Dienstag, 23. Juni 2015

Eugene Atget













French photographer. An only child of working-class parents, he was orphaned at an early age and went to sea. Determined to be an actor, he managed to study at the Conservatoire d’Art Dramatique in Paris for a year but was dismissed to finish his military service. Thereafter he acted for several seasons in the provinces but failed to distinguish himself and left the stage. An interest in painting but lack of facility led him to take up photography in the late 1880s. At this time photography was experiencing unprecedented expansion in both commercial and amateur fields. Atget entered the commercial arena. Equipped with a standard box camera on a tripod and 180×240 mm glass negatives, he gradually made some 10,000 photographs of France that describe its cultural legacy and its popular culture. He printed his negatives on ordinary albumen-silver paper and sold his prints to make a living. Despite the prevailing taste for soft-focus, painterly photography from c. 1890 to 1914, Atget remained constant in his straightforward record-making technique. It suited the notion he held of his calling, which was to make not art but documents.

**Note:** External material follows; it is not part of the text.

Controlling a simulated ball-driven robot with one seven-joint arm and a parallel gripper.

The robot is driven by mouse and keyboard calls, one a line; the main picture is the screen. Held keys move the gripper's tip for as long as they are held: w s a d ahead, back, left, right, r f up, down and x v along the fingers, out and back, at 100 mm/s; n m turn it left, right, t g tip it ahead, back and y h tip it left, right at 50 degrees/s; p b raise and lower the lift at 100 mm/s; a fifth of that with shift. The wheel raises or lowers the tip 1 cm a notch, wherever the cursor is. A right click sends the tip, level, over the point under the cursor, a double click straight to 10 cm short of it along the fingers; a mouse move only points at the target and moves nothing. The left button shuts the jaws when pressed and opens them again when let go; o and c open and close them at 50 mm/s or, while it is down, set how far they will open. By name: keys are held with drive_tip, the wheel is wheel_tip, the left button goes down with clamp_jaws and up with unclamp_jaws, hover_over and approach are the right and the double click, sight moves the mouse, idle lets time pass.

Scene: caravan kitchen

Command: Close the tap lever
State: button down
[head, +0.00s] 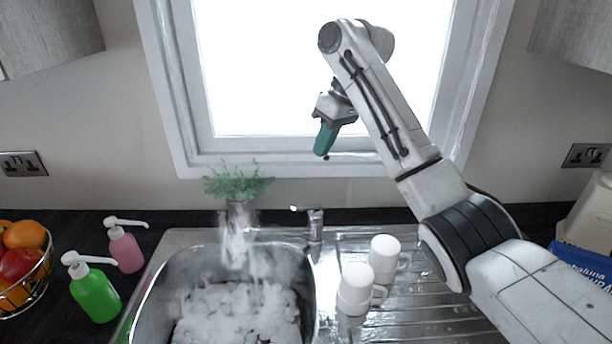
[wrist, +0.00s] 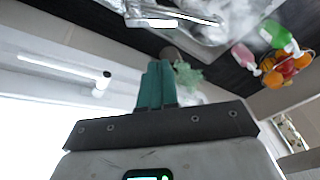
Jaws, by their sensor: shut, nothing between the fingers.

By 1891 Atget had found a niche in the Parisian artistic community selling to painters photographs of animals, flowers, landscapes, monuments and urban views. In 1898 he began also to specialize in documents of Old Paris, to satisfy the popular interest in preserving the historic art and architecture of the capital. Working alone, Atget accumulated a vast stock of photographs of old houses, churches, streets, courtyards, doors, stairs, mantelpieces and other decorative motifs. He marketed these images not only to artists but also to architects, artisans, decorators, publishing houses, libraries and museums. While Atget made his name doing this work, much of his production was routine; his artistic fame came from his pursuit of this approach.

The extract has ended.